▶ **Exercise prompt**:
Copy every line of the data in which the word "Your" occurs.

▶ **Records for the task**:
......

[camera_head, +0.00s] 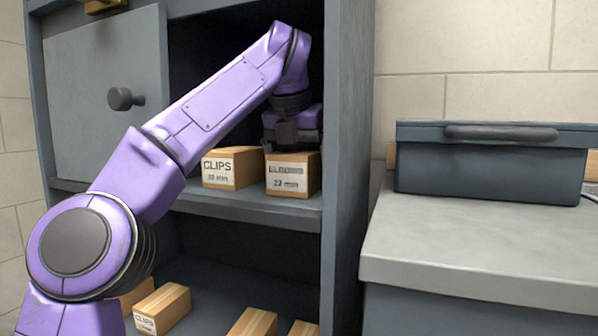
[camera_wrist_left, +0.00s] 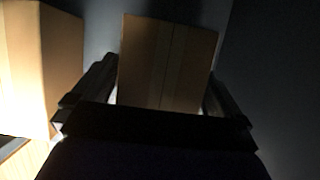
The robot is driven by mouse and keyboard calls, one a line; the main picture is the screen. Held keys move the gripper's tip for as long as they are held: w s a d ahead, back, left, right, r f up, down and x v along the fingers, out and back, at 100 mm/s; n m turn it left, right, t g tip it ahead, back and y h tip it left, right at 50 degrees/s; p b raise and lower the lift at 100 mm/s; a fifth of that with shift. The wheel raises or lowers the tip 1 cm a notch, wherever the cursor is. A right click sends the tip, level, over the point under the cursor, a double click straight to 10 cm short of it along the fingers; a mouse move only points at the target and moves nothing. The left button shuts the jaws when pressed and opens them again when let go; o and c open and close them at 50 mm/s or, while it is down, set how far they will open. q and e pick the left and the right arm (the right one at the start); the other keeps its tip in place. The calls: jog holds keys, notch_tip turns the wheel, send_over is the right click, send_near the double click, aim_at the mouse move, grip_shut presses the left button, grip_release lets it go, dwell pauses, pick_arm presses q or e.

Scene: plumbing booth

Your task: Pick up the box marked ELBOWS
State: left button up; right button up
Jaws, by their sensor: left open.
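The box marked ELBOWS (camera_head: 288,180) stands on the cabinet's upper shelf, at the right end of the opening. The top of its label is partly shaded; "22 mm" reads below. My left gripper (camera_head: 292,138) is at the top of this box, reaching in from above. In the left wrist view the box (camera_wrist_left: 167,62) lies between the two open fingers of the gripper (camera_wrist_left: 160,85), one on each side. Whether the fingers touch it cannot be told. My right gripper is not in view.
A box marked CLIPS (camera_head: 230,168) stands close on the left; it also shows in the wrist view (camera_wrist_left: 40,65). The cabinet's side wall (camera_head: 345,150) is close on the right. More boxes (camera_head: 162,308) lie on the lower shelf. A grey toolbox (camera_head: 490,170) sits on the counter.

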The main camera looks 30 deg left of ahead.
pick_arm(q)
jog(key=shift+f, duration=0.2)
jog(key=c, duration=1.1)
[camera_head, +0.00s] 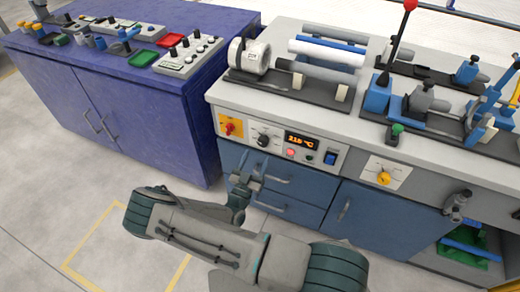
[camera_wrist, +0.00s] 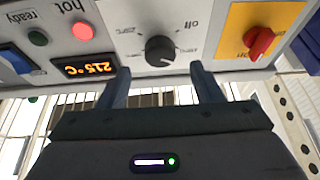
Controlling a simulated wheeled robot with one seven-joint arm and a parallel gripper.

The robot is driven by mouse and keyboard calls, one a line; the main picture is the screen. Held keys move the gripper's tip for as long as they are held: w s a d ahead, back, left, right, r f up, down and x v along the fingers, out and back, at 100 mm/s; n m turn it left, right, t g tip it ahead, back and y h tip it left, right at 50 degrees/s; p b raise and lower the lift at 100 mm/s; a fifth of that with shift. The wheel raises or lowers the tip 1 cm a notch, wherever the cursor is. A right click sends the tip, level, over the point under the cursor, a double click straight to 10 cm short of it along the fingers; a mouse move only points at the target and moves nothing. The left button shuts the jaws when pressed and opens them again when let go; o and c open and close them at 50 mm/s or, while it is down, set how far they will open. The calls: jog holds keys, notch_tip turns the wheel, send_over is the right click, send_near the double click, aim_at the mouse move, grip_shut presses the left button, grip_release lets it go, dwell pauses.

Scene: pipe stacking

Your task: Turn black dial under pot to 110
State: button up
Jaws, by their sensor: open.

......

▶ **Result of the task**:
Your task: Pick up the box marked ELBOWS
Your task: Turn black dial under pot to 110

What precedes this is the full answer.